Exercise instructions
Copy out exactly the lines from the first line of the material below through the line containing "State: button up", and nothing beyond them.

Data extract
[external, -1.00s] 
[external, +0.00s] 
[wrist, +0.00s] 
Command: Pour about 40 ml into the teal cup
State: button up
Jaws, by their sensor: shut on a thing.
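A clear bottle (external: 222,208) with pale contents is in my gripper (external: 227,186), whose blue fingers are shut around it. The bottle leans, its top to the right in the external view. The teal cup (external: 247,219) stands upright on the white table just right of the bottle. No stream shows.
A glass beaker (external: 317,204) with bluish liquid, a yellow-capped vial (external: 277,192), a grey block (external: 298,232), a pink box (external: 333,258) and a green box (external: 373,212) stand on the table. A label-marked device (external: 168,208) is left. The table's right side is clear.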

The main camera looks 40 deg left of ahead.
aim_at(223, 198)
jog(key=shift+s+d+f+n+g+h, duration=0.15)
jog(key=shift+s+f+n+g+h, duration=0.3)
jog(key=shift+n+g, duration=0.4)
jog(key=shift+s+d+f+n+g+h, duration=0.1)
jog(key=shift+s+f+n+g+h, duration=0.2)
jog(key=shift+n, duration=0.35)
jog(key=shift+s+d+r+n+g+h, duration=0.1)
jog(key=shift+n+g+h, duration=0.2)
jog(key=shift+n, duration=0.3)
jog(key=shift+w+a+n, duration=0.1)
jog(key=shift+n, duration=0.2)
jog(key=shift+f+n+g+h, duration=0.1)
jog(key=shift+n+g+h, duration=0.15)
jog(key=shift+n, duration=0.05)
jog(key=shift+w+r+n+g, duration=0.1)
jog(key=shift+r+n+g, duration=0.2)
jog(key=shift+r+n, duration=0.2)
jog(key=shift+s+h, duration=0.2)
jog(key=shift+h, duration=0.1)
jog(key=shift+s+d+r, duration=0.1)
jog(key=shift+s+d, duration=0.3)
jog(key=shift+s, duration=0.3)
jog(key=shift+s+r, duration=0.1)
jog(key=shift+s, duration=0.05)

Task result
[external, -1.00s] 
[external, +0.00s] 
[wrist, +0.00s] 
Command: Pour about 40 ml into the teal cup
State: button up

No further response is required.